Report every line from the material that contains the word "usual".

Saved data entries
■ ■ ■ ■ ■ ■ ■

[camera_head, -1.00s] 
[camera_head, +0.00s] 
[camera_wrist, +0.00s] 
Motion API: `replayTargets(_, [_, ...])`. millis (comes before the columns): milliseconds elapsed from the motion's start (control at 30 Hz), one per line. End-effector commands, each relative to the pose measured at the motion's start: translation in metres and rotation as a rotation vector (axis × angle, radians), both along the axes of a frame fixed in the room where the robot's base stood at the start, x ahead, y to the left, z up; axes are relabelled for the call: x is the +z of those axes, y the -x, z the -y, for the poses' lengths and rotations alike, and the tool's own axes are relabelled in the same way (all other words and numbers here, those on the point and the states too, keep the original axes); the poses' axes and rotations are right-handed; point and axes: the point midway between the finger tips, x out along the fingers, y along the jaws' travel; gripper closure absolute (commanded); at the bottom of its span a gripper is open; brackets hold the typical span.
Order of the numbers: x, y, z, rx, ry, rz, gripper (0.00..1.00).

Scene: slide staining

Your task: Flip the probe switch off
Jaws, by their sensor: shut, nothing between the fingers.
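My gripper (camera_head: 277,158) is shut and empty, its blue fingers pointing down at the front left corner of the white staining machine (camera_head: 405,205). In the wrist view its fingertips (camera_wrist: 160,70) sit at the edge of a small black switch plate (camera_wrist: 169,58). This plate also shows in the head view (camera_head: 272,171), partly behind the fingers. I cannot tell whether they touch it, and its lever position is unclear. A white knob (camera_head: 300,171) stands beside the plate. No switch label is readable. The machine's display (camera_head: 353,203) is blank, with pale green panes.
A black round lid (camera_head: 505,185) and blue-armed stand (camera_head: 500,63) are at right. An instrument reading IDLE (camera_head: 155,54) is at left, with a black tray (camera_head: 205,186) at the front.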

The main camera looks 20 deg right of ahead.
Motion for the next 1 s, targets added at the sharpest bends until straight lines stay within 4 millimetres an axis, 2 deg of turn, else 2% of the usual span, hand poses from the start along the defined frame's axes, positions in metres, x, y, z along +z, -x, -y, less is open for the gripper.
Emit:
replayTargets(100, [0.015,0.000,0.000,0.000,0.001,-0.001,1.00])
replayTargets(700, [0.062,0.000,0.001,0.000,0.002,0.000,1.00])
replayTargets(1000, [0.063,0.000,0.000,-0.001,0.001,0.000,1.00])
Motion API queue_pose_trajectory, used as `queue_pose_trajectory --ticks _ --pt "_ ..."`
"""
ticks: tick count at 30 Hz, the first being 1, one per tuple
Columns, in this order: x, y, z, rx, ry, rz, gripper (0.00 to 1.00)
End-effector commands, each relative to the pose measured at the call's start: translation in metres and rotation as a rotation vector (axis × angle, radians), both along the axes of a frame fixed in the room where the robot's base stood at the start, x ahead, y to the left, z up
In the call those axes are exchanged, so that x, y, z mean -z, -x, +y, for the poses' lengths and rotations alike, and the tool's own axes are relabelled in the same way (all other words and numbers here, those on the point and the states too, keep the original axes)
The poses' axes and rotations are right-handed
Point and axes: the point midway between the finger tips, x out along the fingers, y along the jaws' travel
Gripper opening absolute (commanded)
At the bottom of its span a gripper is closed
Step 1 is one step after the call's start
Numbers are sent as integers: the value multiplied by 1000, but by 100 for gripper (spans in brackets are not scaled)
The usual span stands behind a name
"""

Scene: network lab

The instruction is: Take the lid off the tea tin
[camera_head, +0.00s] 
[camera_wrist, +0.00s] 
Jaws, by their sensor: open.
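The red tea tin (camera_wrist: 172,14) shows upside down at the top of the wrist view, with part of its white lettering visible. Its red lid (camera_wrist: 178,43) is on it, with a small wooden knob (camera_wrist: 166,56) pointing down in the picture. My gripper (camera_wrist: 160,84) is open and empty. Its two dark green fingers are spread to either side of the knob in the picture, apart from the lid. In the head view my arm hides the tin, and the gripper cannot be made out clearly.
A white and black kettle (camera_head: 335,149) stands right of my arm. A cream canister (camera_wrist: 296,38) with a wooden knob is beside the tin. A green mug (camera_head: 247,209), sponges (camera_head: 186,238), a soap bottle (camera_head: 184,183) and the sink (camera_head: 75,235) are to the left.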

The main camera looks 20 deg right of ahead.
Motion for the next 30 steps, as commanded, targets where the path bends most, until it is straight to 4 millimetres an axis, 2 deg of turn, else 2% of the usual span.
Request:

■ ■ ■ ■ ■ ■ ■

Solution to this exercise:
Motion for the next 1 s, targets added at the sharpest bends until straight lines stay within 4 millimetres an axis, 2 deg of turn, else 2% of the usual span, hand poses from the start along the defined frame's axes, positions in metres, x, y, z along +z, -x, -y, less is open for the gripper.
The usual span stands behind a name
Motion for the next 30 steps, as commanded, targets where the path bends most, until it is straight to 4 millimetres an axis, 2 deg of turn, else 2% of the usual span.

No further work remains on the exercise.